The passage of the budget brings us to the curious and related scandal of the armored cars. Iraq’s Council of Representatives decided to devote by legislative fiat approximately $50 million of the budget to the providing of armored cars for the 325 members of the Council of Representatives, which works out to a rate of approximately $200,000 per automobile, assuming each member requests one. In fact, over two thirds of the Council of Representatives had requested such automobiles already, and the vote in favor of the armored cars was, in light of this, predictably lopsided.
Yet curiously, following a popular uproar, most of the major parliamentary leaders have suggested that their faction vehemently opposed it and the support must have come from other factions. Given the overwhelming vote in favor of the allocation, this surely cannot be true. Still, for a vote that was hardly controversial in the Council of Representatives when passed, there was very little said in defense of it. The most that could be mustered by way of justification (if it could be called that) was a statement by the well known Kurdish politician Mahmoud Othman that the vote was injudicious and enacted in a moment of near panic following a series of attacks throughout Iraq. Precisely what would be comforting about the idea of a legislature in a state like Iraq panicking at every terrorist attack is not entirely clear, yet at least Othman was responsible enough to offer something by way of a reason for the appropriation.

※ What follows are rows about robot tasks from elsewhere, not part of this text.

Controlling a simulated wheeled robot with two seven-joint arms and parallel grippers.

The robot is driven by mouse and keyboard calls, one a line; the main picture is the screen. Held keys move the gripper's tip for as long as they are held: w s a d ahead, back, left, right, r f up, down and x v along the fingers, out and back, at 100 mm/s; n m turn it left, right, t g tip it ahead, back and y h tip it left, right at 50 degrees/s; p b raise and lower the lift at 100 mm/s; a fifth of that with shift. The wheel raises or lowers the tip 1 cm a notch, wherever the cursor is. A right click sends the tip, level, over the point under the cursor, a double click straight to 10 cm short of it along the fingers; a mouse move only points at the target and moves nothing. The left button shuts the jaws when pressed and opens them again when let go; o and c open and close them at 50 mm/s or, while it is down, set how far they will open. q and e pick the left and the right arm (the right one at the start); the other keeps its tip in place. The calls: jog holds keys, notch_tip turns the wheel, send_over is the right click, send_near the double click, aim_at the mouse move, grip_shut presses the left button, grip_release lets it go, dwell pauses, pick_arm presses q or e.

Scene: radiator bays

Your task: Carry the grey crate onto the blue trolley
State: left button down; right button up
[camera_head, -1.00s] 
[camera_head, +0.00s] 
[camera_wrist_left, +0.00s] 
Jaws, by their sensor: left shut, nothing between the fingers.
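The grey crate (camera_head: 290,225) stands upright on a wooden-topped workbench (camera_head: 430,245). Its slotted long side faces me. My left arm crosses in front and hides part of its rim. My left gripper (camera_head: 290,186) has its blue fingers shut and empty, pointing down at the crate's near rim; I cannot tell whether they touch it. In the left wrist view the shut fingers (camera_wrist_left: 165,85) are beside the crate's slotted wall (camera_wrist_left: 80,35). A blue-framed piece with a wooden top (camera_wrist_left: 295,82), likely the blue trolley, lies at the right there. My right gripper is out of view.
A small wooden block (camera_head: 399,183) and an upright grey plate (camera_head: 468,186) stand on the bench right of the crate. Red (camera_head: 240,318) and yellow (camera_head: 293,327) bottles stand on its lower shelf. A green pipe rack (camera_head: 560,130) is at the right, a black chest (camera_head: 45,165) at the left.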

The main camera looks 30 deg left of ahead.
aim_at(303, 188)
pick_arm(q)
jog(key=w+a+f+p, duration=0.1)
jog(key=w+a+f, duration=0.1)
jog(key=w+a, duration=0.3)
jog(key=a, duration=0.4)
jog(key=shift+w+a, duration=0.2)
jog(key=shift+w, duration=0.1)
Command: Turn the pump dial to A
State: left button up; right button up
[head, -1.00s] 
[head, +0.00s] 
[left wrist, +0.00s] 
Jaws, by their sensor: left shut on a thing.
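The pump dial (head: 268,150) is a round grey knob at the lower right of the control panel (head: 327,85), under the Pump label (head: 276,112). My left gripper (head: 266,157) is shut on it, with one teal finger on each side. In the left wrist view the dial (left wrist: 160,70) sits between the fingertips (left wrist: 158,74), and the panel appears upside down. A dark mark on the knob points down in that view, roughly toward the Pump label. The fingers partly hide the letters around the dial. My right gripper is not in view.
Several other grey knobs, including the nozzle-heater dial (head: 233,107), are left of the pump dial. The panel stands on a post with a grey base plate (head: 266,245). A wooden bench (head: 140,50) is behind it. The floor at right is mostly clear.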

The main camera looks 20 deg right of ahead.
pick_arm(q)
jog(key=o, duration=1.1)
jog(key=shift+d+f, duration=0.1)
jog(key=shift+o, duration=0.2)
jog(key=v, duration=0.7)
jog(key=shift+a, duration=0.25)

The reason few others felt the need to justify the vote was that Iraqi legislative processes are appallingly unaccountable. Nearly everything passes by consensus, and at most a quick showing of hands demonstrating (to the Speaker’s satisfaction) a significant majority in favor of a particular action. No record of votes is made, no tabulation kept, thereby enabling any legislative member to be persuaded to vote for an item while being able to effectively deny the same, unless the camera in the open legislative session happened to fall upon that member at the inopportune time that he was raising his hand in support of the measure. Only in such circumstances would a legislature even consider making an appropriation this large for an expense of this sort in a country with as pressing a set of needs as Iraq has.
And yet, accountability is not entirely lost in the new Iraq, for the political outcry was significant, sustained, and carried widely throughout enough media outlets. Moreover, after the highly revered Shi’a clergy of Najaf came to denounce the measure, followed by similar exhortations during Friday sermons throughout all of Iraq, Shi’a, Sunni and Kurdish, the Council of Representatives was forced to reconsider the measure. There followed on March 6 a chaotic session in which some defenses (finally) were made to the law as being necessary given the threats to the lives of parliamentary members, some denunciations were made of the media for igniting the issue (though Najaf’s involvement blunted the ferocity of those attacks to some degree) and a great deal of demagoguery and posturing was evident among representatives eager to restore their damaged reputations. In the end, the appropriation was withdrawn, and the money devoted to it was directed to other sources; namely, payment to victims of terrorist attacks and to bolster security. Even this may not end the matter, given that the vote withdrawing the appropriation did not go through all of the processes of ordinary lawmaking (including three full readings on the floor of the Council of Representatives), leading some to describe the attempted repeal as unconstitutional with some justification, on the grounds that only a law could amend a previous appropriation set by law. A claim may yet be made to the Federal Supreme Court, though its ruling on the formal rules of the legislative process is not likely to result in any parliamentary members getting armored cars given the outcry that has already erupted. At most, it would seem to prolong the determined appropriation for some period of time.
Thus, a government highly divided, seemingly perpetually on the verge of an existential crisis, yet functioning, and imperfectly accountable, in the end came to find its way in the most tortured, circuitous and inefficient manner possible using methods of lawmaking that are, at best, barely constitutional. And yet, in the end, it did find its way. Though a small and passing tale of little sustained interest on its own, the story of the armored car appropriation reflects well the methods of lawmaking and governance in the new Iraq.